## Job
Repeat only the lines from the one containing "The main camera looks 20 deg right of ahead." through the one containing "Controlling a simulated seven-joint", exactly as written, both ends included.

## Working data
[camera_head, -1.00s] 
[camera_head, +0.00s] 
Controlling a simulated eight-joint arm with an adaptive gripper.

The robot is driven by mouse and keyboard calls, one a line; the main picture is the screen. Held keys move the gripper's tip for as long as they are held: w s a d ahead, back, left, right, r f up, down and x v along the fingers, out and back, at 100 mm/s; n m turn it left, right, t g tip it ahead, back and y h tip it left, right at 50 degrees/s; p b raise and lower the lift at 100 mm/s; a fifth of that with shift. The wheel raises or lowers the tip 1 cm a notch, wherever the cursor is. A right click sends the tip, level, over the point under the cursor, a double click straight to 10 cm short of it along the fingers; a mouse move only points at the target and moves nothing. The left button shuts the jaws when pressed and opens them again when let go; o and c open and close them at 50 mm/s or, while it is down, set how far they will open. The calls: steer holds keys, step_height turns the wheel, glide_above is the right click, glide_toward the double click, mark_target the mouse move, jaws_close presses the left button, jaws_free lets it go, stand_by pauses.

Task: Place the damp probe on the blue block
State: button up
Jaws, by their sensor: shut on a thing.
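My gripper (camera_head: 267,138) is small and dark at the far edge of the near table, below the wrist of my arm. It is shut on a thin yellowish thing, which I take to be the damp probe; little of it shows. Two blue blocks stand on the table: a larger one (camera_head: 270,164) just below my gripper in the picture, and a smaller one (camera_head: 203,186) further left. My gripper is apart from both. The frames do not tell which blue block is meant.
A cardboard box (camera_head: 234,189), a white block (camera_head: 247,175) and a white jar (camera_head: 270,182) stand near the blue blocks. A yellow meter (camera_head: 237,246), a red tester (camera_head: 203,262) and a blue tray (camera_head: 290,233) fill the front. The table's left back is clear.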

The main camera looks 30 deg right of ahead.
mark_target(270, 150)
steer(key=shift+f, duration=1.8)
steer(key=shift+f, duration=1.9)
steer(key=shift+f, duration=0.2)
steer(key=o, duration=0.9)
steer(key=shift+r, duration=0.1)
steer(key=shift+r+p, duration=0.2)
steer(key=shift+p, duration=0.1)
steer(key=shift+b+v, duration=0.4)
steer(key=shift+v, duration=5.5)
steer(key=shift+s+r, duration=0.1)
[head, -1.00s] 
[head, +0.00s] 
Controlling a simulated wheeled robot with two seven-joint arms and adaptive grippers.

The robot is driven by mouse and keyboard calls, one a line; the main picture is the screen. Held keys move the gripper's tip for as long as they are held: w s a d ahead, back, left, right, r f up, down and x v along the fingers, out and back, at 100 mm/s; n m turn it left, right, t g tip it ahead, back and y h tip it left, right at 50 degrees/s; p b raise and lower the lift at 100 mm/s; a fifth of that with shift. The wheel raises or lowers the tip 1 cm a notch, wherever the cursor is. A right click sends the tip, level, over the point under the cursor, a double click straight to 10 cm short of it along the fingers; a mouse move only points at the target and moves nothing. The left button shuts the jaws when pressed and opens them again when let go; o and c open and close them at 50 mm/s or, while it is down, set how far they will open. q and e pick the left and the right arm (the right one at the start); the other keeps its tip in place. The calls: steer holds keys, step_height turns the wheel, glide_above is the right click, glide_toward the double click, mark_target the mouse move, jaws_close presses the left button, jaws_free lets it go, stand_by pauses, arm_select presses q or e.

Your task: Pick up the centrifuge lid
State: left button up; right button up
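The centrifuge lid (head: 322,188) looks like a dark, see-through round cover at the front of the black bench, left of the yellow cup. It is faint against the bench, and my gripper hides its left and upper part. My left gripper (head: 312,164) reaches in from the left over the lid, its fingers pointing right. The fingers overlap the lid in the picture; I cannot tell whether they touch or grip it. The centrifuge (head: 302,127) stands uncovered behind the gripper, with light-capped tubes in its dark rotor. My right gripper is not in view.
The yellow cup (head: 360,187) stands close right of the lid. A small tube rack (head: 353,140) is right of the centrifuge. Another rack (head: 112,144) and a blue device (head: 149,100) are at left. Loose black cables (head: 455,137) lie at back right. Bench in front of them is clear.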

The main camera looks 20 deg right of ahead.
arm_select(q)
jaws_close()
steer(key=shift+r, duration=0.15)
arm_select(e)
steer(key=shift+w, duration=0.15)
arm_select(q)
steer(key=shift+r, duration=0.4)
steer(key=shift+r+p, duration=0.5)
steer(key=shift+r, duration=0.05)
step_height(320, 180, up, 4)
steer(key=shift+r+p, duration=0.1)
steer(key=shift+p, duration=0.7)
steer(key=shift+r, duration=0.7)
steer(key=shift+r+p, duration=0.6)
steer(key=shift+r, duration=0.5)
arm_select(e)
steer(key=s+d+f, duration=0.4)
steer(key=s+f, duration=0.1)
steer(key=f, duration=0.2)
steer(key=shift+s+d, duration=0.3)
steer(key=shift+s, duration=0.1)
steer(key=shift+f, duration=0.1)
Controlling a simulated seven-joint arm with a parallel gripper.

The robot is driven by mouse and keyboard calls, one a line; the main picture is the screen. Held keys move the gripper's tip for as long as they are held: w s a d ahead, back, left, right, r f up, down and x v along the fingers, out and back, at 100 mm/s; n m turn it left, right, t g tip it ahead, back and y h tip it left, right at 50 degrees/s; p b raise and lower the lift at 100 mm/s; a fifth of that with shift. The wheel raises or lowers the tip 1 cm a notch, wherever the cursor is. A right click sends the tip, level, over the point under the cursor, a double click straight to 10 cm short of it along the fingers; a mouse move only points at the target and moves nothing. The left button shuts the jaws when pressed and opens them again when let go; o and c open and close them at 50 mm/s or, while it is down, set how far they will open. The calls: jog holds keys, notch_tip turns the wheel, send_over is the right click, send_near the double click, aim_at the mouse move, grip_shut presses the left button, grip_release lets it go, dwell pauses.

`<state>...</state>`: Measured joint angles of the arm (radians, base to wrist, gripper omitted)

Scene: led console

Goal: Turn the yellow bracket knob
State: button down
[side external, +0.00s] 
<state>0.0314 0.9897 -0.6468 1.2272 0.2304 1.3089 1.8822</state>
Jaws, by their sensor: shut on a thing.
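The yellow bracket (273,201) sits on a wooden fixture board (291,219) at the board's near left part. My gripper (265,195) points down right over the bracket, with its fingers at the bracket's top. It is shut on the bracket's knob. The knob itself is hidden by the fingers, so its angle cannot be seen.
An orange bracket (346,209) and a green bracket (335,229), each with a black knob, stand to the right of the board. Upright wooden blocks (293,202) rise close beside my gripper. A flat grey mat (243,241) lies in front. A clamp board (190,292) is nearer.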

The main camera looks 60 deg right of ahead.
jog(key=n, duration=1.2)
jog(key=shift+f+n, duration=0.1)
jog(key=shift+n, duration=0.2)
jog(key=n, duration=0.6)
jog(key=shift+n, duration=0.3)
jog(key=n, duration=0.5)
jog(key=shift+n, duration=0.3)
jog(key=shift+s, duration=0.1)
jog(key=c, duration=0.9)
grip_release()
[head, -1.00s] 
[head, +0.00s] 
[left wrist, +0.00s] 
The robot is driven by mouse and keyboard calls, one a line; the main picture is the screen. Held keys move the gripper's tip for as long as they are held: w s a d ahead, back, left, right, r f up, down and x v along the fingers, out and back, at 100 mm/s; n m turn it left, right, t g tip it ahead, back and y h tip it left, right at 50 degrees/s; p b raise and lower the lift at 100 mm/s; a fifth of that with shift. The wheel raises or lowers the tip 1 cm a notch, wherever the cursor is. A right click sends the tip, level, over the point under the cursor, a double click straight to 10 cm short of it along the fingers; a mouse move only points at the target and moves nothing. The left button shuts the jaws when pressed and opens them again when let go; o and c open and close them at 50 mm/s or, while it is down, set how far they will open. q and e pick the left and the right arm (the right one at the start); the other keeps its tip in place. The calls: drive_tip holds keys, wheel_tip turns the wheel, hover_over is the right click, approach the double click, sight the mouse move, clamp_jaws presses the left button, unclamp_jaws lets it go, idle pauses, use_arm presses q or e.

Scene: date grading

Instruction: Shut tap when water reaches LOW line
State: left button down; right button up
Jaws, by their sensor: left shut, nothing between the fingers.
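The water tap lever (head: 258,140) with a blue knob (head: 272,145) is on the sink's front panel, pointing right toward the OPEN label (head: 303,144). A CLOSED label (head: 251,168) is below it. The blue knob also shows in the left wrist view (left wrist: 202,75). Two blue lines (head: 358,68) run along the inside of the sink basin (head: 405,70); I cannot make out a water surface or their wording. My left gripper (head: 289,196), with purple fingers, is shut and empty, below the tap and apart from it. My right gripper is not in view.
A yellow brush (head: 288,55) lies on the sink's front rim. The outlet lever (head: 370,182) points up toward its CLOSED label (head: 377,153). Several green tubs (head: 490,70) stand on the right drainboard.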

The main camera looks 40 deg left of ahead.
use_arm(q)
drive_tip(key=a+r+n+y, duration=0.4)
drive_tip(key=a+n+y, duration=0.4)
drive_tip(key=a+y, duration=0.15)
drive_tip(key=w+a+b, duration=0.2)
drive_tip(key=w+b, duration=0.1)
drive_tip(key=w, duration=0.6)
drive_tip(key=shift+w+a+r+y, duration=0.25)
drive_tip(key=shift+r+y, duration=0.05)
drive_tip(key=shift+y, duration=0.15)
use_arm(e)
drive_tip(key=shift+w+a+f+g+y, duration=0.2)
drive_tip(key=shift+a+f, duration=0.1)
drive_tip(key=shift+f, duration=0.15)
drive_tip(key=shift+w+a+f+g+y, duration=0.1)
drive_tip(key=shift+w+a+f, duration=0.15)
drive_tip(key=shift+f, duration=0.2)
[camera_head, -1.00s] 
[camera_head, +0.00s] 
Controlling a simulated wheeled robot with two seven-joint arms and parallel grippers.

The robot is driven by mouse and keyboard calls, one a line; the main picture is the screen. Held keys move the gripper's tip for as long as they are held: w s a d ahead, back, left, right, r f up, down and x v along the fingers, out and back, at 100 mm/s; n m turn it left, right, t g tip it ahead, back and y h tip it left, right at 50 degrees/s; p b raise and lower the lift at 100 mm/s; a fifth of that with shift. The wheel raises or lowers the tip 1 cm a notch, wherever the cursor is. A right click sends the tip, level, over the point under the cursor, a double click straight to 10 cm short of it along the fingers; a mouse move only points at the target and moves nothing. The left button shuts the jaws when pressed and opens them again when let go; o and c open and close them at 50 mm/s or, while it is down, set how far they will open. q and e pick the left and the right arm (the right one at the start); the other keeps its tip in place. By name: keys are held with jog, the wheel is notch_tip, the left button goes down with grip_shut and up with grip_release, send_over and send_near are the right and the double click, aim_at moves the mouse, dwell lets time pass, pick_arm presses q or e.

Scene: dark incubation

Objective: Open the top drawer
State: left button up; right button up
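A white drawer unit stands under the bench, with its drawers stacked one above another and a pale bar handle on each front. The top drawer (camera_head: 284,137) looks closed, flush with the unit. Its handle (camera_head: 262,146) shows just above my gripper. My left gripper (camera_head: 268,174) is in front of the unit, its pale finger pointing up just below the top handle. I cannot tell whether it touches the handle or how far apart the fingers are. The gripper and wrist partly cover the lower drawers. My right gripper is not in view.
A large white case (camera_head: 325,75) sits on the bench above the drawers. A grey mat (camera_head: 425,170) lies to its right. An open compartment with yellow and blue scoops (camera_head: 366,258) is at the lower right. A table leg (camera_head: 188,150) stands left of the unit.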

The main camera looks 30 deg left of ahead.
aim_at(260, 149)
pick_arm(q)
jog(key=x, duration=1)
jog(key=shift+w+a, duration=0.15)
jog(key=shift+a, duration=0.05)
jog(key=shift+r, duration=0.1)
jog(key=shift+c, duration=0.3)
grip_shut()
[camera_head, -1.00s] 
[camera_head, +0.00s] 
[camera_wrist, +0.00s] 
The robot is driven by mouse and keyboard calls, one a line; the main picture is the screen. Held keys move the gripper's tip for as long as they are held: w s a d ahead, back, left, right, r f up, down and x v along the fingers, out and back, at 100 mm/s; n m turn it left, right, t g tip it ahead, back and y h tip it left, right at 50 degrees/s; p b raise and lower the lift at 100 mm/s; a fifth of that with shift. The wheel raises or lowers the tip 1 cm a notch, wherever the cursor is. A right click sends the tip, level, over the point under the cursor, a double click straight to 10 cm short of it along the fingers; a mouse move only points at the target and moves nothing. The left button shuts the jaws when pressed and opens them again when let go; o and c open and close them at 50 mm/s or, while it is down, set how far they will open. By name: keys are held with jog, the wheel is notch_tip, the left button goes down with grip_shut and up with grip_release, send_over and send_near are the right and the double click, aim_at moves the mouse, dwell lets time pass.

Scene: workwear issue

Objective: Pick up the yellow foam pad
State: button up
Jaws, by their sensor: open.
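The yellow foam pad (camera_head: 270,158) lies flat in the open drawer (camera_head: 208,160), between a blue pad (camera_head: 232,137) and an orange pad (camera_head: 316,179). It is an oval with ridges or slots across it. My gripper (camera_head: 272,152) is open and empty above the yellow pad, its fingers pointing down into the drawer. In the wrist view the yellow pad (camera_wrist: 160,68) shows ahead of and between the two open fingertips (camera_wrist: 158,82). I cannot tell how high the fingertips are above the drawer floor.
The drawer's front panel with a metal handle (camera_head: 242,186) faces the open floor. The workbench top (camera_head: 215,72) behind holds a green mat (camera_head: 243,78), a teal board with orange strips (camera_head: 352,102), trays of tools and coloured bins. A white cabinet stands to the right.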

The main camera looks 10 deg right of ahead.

## Output of the exercise
The main camera looks 20 deg right of ahead.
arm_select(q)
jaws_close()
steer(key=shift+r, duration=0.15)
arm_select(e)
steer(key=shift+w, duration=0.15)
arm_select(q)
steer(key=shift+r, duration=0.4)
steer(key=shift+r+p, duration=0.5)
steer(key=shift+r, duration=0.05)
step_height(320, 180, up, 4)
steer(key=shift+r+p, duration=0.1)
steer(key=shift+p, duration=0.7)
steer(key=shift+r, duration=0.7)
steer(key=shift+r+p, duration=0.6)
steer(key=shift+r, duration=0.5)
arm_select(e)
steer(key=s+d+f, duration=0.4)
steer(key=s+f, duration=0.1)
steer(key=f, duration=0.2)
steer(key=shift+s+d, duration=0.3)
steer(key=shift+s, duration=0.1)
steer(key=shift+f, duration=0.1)
Controlling a simulated seven-joint arm with a parallel gripper.

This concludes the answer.